● **EXCERPTED DATA**
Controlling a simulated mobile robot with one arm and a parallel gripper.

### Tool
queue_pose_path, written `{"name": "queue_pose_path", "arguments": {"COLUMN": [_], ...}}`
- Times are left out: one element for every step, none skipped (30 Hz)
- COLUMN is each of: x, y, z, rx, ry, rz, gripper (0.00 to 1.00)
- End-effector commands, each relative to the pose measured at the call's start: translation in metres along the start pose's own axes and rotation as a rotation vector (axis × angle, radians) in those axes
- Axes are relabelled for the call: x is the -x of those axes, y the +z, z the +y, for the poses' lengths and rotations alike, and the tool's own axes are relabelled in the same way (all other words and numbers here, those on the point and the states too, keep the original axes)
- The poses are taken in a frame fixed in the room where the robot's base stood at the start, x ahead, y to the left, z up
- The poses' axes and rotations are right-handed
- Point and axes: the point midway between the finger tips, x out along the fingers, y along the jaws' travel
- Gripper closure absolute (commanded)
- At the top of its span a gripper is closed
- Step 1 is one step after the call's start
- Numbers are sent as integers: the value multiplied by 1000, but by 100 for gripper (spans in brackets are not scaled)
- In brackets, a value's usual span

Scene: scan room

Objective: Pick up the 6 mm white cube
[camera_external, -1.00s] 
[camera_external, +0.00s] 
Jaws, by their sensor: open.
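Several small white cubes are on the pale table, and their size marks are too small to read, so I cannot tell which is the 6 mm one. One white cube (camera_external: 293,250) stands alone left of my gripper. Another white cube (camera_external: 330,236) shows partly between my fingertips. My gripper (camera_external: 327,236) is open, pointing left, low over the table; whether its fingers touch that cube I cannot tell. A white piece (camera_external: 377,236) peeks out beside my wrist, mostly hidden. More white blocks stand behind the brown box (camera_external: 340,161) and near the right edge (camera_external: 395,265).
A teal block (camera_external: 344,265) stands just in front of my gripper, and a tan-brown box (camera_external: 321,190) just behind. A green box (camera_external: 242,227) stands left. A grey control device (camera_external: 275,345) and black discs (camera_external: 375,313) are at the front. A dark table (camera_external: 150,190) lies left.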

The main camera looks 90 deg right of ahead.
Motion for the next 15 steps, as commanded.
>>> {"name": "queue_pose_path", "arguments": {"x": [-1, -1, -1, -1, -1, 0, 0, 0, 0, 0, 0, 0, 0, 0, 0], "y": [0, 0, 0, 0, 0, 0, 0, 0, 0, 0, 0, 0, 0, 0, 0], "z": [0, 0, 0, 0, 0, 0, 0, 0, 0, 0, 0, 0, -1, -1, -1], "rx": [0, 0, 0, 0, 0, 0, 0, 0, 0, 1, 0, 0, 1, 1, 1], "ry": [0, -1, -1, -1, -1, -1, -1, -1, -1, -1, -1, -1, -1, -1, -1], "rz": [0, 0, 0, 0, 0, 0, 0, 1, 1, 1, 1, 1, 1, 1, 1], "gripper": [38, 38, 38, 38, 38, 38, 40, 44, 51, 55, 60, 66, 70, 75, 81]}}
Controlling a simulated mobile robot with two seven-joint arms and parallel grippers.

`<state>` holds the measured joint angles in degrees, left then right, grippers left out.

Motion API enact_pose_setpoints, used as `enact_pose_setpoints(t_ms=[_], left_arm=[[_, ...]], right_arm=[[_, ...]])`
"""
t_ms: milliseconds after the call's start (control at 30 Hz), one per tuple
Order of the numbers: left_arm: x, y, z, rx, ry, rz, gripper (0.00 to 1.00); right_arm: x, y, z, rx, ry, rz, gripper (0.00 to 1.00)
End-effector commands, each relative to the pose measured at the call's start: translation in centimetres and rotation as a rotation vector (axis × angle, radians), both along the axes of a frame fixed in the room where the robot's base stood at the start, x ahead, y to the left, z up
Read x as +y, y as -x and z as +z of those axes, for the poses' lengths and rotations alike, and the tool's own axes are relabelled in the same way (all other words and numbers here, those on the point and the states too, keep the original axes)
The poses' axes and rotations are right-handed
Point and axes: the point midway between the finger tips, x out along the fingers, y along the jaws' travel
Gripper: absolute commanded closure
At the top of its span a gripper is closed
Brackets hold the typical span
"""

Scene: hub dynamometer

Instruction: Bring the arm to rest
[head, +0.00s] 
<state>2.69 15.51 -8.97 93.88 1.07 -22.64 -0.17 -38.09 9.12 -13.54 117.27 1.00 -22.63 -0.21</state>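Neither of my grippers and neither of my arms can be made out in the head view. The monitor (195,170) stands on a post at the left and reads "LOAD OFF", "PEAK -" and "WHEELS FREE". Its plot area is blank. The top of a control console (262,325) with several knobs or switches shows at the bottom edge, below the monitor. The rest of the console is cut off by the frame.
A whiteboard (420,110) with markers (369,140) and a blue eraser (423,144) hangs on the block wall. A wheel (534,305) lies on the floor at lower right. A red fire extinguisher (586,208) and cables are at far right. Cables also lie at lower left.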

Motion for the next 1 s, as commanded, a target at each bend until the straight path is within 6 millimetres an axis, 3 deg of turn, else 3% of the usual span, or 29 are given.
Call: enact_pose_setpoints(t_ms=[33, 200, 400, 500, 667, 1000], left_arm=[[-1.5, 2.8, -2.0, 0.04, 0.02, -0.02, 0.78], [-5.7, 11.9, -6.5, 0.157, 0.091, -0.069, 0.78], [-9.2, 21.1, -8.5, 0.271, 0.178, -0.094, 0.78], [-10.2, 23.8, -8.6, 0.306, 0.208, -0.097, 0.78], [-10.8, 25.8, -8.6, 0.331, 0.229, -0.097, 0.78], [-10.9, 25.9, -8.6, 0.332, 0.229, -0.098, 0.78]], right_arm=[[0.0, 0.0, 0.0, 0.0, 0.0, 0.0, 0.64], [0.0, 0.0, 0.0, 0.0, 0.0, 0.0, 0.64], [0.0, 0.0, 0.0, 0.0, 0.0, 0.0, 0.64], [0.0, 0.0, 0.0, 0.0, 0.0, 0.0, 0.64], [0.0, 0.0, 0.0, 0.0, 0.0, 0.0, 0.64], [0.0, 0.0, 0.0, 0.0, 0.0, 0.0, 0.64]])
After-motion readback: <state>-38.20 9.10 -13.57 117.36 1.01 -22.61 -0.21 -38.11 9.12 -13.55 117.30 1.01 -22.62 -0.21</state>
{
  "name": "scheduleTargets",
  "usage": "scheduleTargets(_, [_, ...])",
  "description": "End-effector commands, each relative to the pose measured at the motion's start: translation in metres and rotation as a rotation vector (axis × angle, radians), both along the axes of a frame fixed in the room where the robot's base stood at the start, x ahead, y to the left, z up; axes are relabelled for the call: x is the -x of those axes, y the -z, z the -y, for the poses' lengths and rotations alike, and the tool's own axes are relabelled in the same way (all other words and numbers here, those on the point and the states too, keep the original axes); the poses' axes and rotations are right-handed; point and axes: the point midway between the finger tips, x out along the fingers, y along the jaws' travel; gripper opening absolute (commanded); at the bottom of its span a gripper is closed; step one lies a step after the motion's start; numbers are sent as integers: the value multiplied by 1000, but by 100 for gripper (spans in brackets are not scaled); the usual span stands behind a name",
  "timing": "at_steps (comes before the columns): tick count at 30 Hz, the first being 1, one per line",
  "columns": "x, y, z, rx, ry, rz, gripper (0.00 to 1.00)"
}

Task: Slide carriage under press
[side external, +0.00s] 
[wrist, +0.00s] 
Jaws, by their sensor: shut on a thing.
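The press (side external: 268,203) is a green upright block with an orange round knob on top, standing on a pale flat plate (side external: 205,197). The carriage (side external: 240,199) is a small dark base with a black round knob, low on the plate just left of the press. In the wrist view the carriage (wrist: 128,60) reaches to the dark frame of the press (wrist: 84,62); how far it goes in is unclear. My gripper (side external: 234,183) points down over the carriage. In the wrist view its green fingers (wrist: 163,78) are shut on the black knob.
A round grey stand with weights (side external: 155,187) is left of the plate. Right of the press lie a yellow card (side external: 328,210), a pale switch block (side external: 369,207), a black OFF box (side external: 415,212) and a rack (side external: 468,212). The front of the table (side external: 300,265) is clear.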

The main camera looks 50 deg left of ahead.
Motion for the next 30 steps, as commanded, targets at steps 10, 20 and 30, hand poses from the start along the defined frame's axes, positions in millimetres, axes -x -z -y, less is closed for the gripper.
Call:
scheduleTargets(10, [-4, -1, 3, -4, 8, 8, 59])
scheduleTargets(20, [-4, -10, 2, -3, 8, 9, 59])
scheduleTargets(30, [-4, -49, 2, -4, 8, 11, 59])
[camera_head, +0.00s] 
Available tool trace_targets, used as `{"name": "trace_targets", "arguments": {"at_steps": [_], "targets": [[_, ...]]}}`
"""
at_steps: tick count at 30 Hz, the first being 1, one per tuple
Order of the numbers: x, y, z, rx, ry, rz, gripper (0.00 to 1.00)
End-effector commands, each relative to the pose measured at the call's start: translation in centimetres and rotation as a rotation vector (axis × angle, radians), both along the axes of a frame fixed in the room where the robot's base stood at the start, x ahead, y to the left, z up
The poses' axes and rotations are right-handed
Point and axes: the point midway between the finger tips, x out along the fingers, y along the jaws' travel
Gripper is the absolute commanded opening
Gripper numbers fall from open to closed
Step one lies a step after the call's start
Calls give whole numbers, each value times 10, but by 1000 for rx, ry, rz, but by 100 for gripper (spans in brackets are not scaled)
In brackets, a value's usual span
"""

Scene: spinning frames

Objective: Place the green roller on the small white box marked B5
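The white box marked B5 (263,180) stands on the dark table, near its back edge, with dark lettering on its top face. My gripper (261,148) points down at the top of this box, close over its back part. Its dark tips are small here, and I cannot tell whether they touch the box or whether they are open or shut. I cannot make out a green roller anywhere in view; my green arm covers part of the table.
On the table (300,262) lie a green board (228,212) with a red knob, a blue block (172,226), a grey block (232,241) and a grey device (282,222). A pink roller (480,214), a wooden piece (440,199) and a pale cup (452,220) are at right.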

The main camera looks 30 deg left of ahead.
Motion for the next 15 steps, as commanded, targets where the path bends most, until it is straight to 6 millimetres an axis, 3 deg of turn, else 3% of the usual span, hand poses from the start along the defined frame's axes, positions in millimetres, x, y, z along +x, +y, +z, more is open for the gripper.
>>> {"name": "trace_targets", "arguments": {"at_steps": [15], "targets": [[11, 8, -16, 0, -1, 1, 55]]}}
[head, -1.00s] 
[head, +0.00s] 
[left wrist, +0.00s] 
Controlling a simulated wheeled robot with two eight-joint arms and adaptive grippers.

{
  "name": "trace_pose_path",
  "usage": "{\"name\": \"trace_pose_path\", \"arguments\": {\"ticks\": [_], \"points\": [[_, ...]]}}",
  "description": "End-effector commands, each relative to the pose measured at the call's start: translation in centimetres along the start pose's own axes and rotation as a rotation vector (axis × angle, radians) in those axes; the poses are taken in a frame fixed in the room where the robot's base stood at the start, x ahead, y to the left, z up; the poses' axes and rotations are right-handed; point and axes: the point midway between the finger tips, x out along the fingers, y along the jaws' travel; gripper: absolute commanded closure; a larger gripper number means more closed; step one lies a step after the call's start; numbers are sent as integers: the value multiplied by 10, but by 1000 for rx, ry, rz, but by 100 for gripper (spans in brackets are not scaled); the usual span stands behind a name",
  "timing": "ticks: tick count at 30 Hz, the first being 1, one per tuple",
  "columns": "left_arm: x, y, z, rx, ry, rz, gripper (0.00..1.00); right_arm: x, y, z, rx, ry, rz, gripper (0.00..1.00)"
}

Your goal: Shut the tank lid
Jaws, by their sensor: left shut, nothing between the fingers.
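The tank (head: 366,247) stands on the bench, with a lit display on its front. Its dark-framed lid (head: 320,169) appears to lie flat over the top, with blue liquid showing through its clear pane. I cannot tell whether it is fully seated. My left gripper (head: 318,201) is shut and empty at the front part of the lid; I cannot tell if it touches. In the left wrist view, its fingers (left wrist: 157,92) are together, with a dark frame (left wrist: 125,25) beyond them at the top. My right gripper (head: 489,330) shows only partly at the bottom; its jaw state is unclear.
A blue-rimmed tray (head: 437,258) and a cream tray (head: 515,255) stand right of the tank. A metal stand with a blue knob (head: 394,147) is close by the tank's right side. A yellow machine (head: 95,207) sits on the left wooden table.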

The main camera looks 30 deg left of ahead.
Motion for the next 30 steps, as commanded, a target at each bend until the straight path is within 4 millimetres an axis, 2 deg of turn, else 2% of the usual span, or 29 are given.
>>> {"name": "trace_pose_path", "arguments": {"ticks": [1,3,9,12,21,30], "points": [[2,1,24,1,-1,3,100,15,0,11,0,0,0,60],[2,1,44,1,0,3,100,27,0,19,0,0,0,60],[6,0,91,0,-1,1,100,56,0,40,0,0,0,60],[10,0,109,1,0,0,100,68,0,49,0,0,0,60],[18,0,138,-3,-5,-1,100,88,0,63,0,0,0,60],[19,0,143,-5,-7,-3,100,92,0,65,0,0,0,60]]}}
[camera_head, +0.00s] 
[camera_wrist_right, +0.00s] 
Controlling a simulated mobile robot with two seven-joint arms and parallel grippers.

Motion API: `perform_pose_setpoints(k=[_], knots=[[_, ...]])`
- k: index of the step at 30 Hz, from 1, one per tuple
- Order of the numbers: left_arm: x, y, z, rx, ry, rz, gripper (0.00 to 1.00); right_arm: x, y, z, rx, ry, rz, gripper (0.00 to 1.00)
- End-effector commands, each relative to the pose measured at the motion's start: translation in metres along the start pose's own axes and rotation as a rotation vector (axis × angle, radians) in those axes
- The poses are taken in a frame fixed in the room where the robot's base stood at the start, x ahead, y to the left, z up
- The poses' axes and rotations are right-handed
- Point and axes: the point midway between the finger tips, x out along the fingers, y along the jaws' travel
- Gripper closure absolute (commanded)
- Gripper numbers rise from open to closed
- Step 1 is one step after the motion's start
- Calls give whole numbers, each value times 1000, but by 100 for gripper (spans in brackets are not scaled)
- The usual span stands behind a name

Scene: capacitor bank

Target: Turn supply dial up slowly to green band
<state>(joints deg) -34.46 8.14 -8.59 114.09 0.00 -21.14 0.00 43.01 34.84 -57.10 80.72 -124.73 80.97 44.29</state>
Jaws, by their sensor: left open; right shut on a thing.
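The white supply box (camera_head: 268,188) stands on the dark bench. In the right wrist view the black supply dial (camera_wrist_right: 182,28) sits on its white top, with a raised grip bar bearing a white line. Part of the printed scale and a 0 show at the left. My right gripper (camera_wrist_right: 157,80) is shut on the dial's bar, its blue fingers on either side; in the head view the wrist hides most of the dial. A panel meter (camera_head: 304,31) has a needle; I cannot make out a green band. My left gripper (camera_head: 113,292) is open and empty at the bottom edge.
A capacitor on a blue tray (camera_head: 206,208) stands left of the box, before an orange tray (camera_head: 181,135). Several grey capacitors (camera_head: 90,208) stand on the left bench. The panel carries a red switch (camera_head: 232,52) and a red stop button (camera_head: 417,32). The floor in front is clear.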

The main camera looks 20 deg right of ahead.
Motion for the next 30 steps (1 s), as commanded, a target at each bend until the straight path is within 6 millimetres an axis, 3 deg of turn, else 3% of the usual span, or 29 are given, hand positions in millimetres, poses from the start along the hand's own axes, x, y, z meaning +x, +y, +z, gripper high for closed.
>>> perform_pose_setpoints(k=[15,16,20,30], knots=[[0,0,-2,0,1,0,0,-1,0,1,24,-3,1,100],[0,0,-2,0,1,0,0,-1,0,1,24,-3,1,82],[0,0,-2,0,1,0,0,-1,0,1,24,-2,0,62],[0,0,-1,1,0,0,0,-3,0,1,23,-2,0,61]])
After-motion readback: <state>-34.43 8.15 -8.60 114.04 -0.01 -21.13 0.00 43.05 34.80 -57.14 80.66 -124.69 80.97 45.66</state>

● **WHAT YOU SHOULD DO**
Check each line of the data above for the string "whole" and report only how many lines have it.

● **RESPONSE TO THIS EXERCISE**
2